Exodus 17:3-7
Psalm 95:1-2, 6-9
Romans 5:1-2, 5-8
John 4:5-42
“Give me a drink.”
This simple phrase spoken to the
Samaritan woman seems to be a simple request from the Lord for a drink of
water. At the noon hour, surely the Lord was hot and thirsty from traveling.
But there is much more to those four simple words. As He says to her, “Give me
a drink,” He is really beginning to show her - and all of us - the desire that
God has for us to be in union with Him.
In the Old Testament, nearly
every instance of a man and woman coming together at a well resulted in a
marital union, so for this scene to take place at a well is meant to evoke in
the mind of the reader a marital context – the union of a husband and wife
being analogous to the union of the soul with God. This meeting at the well, as
the Catechism so beautifully puts it, “is the encounter of God’s thirst with
ours. God thirsts that we may thirst for him” (CCC, 2560). This image of
thirsting is intentional. Every one of us knows what it means to be thirsty and
every one of us knows the feeling of having our thirst quenched by a good cold
drink. To have experienced thirst is universal, a sign that every person is
able to understand the longing that God has for us personally. To quote Fr.
Joseph Langford, MC:
As a burning desert
yearns for water, so God yearns for our love. As a thirsty man longs for water,
so God longs for each of us. As a thirsty man seeks after water, so God seeks
after us. As a thirsty man thinks only of water, So God thinks constantly of
us: “Even the hairs of head are all numbered” (Luke 12:7). As a thirsty man will
give anything in exchange for water, so God gladly gives all he has, and all he
is, in exchange for us: his divinity for our humanity, his holiness for our
sins, his paradise in exchange for our pain (Mother Theresa’s Secret Fire, 77).
“God proves his love for us,” says St. Paul, “in that while we were still sinners, Christ died for our sins”
(Romans 5:8). Not after we had repented, not after we had
straightened out our lives and gotten on the right track, but while we were
still sinning. This is the love He has for us. This is the longing that He has
for us.
And just as God longs for our
hearts to turn to Him, so too do our hearts long to be with Him. As the Lord
speaks to the woman about the living water, the Holy Spirit, you can feel the
longing that she has to receive that gift. She cries out, “Sir, give me this
water!” In the same way, our hearts also are crying out to receive God, but the
thing is that we often fail to realize it as such. We feel a longing for
something and, in our sinfulness, try to fill is with so many things around us.
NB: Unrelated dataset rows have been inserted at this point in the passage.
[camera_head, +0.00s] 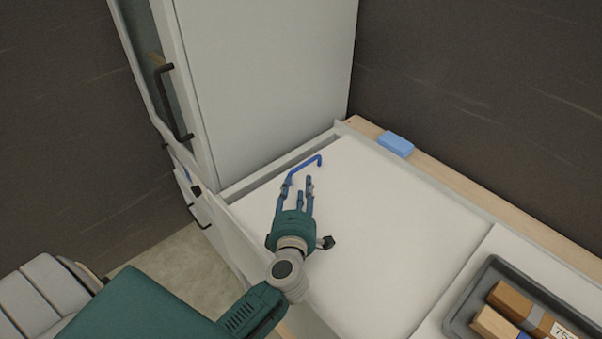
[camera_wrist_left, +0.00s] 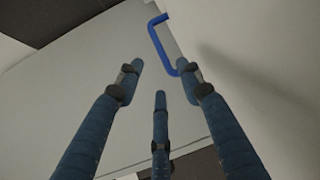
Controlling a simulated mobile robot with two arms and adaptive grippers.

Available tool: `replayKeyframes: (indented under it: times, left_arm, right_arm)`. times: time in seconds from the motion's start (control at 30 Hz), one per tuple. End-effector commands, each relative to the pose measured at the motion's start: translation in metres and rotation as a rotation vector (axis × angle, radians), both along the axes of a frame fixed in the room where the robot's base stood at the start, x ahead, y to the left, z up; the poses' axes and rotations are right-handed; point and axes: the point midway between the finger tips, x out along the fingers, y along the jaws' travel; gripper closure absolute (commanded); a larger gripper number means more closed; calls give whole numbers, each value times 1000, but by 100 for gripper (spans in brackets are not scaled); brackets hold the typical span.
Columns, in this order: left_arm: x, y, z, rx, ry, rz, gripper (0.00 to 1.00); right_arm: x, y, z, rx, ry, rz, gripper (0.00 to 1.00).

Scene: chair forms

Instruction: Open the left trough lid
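The white trough lid (camera_head: 390,215) lies closed and flat, with a thin blue bar handle (camera_head: 306,164) at its far left part. The handle also shows in the left wrist view (camera_wrist_left: 156,42), its lower end close to one fingertip. My left gripper (camera_head: 297,186) is over the lid just short of the handle. Its three fingers are spread and empty, also in the left wrist view (camera_wrist_left: 160,75). Whether a finger touches the handle I cannot tell. My right gripper is not in view.
A tall pale cabinet (camera_head: 265,80) with dark handles stands behind the lid at the left. A blue block (camera_head: 396,144) sits on the wooden ledge (camera_head: 455,185) along the wall. A dark tray (camera_head: 462,314) with boxes is at the lower right.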

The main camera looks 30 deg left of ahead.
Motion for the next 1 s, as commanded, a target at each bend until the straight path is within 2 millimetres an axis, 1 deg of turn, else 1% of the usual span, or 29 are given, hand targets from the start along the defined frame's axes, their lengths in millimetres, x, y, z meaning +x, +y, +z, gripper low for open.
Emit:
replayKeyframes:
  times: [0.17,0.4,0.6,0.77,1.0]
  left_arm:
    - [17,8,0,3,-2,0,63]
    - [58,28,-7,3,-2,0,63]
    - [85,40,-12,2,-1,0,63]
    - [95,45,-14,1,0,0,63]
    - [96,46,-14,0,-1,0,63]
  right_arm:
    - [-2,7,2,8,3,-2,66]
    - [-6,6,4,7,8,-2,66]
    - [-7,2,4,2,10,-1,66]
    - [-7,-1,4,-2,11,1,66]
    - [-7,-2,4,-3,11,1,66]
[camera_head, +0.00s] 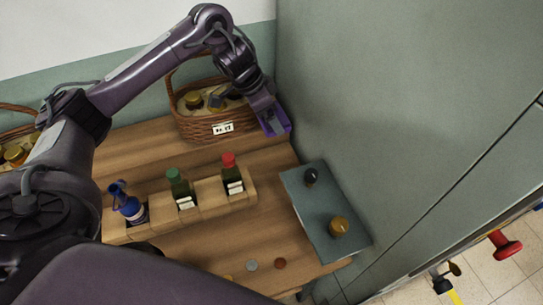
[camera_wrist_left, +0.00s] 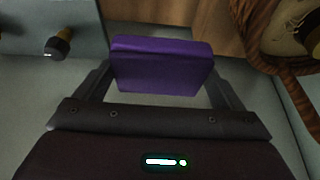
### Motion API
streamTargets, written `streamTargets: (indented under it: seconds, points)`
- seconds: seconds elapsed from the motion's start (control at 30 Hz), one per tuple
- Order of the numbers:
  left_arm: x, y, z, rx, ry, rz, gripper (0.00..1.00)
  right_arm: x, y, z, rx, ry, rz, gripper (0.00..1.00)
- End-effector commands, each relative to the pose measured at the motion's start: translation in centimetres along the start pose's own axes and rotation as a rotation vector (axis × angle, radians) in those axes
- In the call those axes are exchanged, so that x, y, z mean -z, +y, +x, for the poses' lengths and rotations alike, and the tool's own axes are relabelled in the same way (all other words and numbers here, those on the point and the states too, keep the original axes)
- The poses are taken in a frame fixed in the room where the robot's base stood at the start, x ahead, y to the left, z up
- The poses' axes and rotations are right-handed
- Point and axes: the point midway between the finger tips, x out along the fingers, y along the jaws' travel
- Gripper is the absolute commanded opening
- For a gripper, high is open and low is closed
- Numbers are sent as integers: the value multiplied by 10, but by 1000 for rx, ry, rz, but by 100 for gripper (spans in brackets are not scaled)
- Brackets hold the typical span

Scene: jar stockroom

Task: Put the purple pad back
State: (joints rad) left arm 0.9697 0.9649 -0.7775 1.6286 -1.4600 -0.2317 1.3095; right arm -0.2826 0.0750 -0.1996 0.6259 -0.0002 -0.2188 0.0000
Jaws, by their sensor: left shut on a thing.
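The purple pad (camera_wrist_left: 160,66) is held between the two fingers of my left gripper (camera_wrist_left: 162,88), which is shut on it. In the head view the pad (camera_head: 287,121) shows as a purple edge around my left gripper (camera_head: 273,121). The gripper is just right of the wicker basket, near the back right end of the wooden table and close to the grey-green wall panel. The pad appears to be held above the table. My right gripper is not in view.
The wicker basket (camera_head: 203,125) holds several jars. A wooden rack (camera_head: 211,210) holds blue, green-capped and red-capped bottles. Small discs (camera_head: 280,263) lie in front.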

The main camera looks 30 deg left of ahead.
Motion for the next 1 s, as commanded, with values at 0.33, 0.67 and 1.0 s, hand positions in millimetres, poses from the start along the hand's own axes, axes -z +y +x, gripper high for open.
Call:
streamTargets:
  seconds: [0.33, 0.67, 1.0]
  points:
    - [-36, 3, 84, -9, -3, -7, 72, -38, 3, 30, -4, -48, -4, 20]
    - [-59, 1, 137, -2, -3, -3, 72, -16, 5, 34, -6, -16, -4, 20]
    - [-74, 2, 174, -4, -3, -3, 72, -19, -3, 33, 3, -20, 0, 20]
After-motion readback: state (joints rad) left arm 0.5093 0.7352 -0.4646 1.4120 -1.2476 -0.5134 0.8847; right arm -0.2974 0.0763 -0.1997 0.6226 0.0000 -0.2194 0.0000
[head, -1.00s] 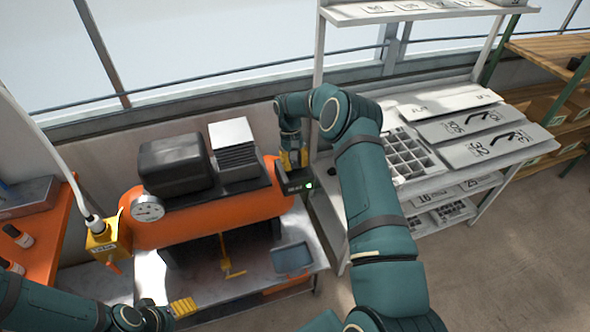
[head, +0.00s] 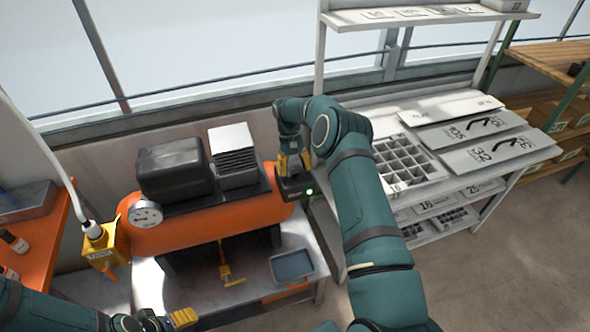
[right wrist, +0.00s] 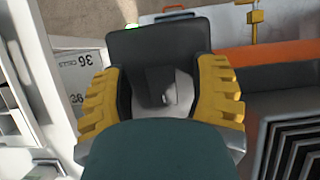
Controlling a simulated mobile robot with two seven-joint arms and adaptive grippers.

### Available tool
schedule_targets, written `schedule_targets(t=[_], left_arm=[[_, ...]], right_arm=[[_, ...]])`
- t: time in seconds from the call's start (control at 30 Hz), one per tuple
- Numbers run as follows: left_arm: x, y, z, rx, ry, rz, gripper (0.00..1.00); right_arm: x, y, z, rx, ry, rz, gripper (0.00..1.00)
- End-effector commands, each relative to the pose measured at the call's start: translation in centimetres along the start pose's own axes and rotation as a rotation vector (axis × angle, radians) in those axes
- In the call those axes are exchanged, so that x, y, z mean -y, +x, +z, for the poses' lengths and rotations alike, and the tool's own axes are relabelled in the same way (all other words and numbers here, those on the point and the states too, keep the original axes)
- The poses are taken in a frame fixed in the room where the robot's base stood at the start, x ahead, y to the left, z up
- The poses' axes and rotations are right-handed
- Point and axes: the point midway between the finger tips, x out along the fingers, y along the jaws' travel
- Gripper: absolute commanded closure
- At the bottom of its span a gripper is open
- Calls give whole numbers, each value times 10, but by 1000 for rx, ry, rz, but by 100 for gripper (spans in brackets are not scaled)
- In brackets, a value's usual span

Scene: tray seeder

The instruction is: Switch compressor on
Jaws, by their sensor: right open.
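The compressor has an orange tank (head: 190,225), a black motor cover (head: 174,168), and a round gauge (head: 145,213) at its left end. A dark switch box (head: 297,190) sits at the tank's right end with a green light (head: 309,191). My right gripper (head: 294,165) is over the box from above. In the right wrist view its yellow fingers (right wrist: 165,95) stand apart on either side of the dark box (right wrist: 160,42), with a grey part between them. Contact cannot be told. My left gripper (head: 183,317) shows only partly at the bottom left; its opening is unclear.
A white rack (head: 430,185) with a cell tray and numbered plates stands close to the right of my right arm. A yellow box (head: 105,245) hangs on a hose at left. A grey tablet-like panel (head: 292,265) is below the switch box. The floor at right is clear.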

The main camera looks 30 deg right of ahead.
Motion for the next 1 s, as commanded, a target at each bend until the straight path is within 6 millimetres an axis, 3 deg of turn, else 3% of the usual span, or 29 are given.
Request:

Like the Israelites who thirsted for water, we can often try to fill up the
longing of our hearts with things that are good. We try to find fulfillment in
the latest and greatest technology, sports or hobbies, the accumulation of money
or possessions, and the company of good friends and family. These things, while
not bad in themselves, never bring us true fulfillment. Like the woman at the
well, who lived a life of sin, we also sometimes turn to those things that are
not good for us, yet we still hope will bringing fulfillment – abuse of alcohol
or drugs, viewing pornography and self-abuse, and promiscuity, to name a few.
These things too fail to fulfill the thirst of our hearts. The only thing that
fulfills us, the only thing that will bring us peace is to know the God who is
Love.
And so we gather here once more
at this altar of sacrifice, the place where God’s love is made manifest once
more and He gives Himself to us in the Eucharist – the ultimate sign of His
love – and we hear Him speaking to us today: “No matter what you have done, I love you for your own sake. Come to me
with your misery and your sins, with your troubles and needs, and with all your
longings to be loved. I stand at the door of your heart and knock. [Harden not
your hearts. Rather,] Open to me, for I thirst for you” (Secret Fire, 136).